*DIRECTIONS:*
Return only those lines from the line containing "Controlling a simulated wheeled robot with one" to the line containing "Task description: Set", both included, and please omit the pictures.

============

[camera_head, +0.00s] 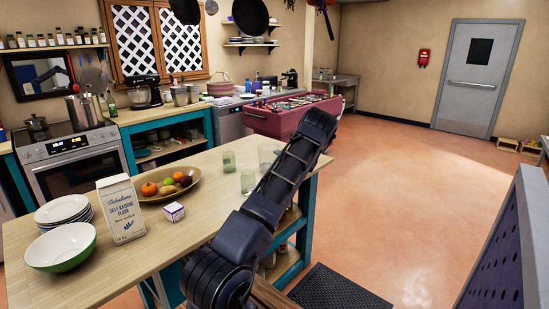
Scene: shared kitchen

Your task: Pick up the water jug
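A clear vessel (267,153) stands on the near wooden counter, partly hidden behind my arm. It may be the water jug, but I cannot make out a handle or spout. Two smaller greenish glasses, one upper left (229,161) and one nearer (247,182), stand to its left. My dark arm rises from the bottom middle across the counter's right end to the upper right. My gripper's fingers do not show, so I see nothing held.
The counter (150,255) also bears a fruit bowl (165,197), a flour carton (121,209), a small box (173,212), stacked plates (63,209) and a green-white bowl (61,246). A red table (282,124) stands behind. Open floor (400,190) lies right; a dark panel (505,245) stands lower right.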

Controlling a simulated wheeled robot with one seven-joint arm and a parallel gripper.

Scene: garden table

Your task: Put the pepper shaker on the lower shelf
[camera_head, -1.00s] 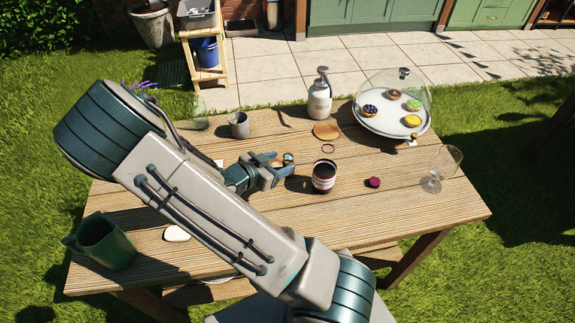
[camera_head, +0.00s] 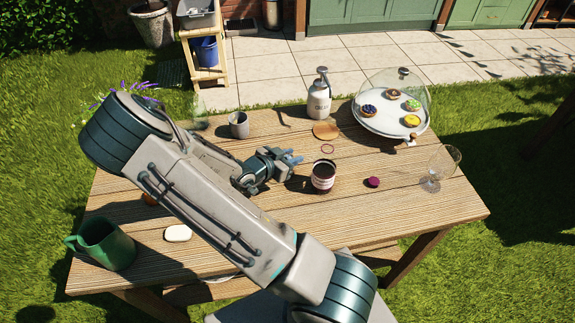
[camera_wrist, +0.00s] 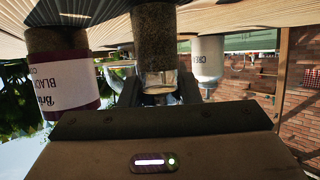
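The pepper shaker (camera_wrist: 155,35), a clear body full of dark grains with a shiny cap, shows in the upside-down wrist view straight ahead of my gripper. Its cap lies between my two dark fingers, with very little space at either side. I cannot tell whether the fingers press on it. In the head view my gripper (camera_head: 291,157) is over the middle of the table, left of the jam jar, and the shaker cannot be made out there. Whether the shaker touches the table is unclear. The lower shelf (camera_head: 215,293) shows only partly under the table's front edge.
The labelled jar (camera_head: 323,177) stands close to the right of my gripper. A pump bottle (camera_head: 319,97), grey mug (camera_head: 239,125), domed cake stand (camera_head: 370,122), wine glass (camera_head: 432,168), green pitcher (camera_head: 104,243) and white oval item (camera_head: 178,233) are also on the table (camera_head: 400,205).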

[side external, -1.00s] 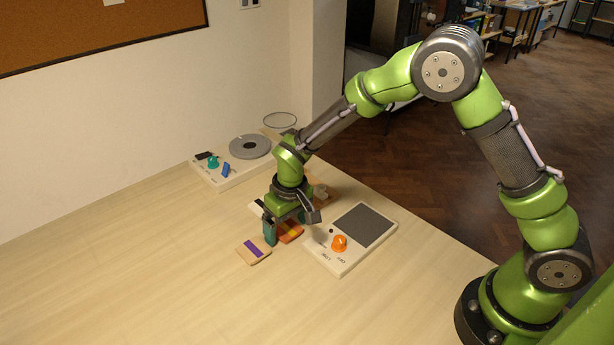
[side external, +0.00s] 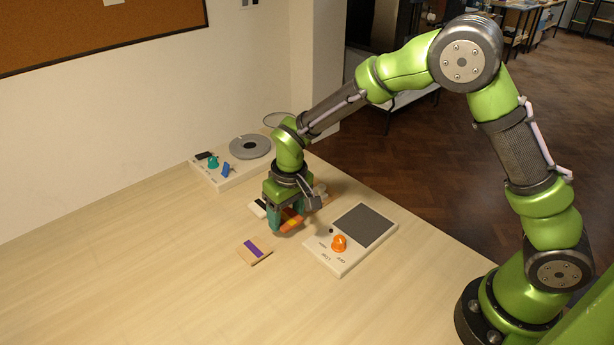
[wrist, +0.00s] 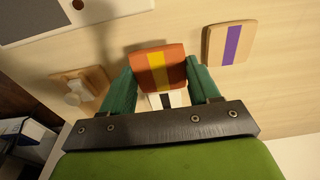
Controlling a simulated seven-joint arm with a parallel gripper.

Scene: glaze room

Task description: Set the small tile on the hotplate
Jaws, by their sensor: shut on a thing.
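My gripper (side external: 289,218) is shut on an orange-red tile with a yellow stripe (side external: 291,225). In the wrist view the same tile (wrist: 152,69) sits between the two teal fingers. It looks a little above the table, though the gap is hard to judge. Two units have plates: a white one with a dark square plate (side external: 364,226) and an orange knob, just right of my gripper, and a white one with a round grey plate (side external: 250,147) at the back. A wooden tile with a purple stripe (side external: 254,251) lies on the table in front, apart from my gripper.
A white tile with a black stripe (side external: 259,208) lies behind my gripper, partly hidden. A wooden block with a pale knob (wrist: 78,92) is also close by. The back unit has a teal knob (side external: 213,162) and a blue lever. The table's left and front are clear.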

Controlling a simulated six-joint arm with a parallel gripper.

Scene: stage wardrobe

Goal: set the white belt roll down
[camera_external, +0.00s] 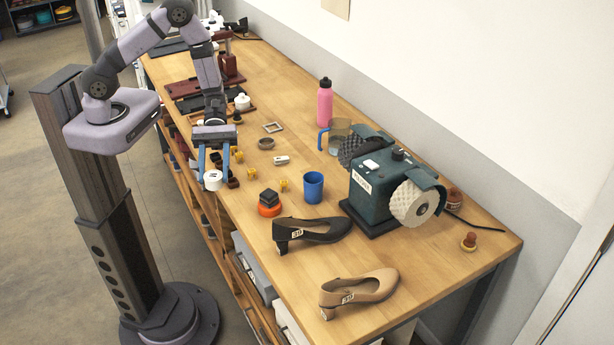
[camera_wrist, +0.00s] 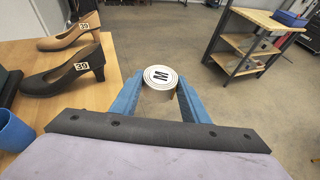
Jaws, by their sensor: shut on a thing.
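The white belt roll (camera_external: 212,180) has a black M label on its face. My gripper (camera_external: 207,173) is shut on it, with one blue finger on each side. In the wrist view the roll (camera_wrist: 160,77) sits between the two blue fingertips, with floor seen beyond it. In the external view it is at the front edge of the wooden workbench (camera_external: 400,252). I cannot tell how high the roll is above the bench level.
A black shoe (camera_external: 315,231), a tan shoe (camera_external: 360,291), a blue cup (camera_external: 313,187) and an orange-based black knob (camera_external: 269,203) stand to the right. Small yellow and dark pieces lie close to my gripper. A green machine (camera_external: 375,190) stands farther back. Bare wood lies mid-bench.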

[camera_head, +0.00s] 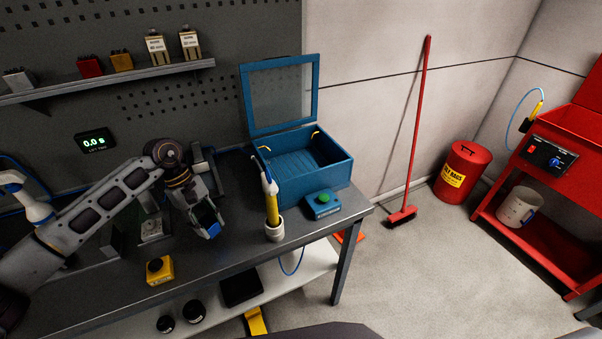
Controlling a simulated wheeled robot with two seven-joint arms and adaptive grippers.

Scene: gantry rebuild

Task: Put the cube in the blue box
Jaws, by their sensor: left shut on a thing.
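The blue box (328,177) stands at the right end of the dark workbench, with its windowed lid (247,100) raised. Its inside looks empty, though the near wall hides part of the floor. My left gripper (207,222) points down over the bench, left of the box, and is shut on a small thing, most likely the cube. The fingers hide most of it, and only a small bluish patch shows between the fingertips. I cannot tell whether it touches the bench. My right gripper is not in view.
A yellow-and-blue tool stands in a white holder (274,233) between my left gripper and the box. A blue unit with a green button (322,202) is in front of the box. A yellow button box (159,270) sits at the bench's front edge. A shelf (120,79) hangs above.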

============

*ANSWER:*
Controlling a simulated wheeled robot with one seven-joint arm and a parallel gripper.

Scene: garden table

Your task: Put the pepper shaker on the lower shelf
[camera_head, -1.00s] 
[camera_head, +0.00s] 
[camera_wrist, +0.00s] 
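The pepper shaker (camera_wrist: 155,35), a clear body full of dark grains with a shiny cap, shows in the upside-down wrist view straight ahead of my gripper. Its cap lies between my two dark fingers, with very little space at either side. I cannot tell whether the fingers press on it. In the head view my gripper (camera_head: 291,157) is over the middle of the table, left of the jam jar, and the shaker cannot be made out there. Whether the shaker touches the table is unclear. The lower shelf (camera_head: 215,293) shows only partly under the table's front edge.
The labelled jar (camera_head: 323,177) stands close to the right of my gripper. A pump bottle (camera_head: 319,97), grey mug (camera_head: 239,125), domed cake stand (camera_head: 370,122), wine glass (camera_head: 432,168), green pitcher (camera_head: 104,243) and white oval item (camera_head: 178,233) are also on the table (camera_head: 400,205).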

[side external, -1.00s] 
[side external, +0.00s] 
[wrist, +0.00s] 
Controlling a simulated seven-joint arm with a parallel gripper.

Scene: glaze room

Task description: Set the small tile on the hotplate

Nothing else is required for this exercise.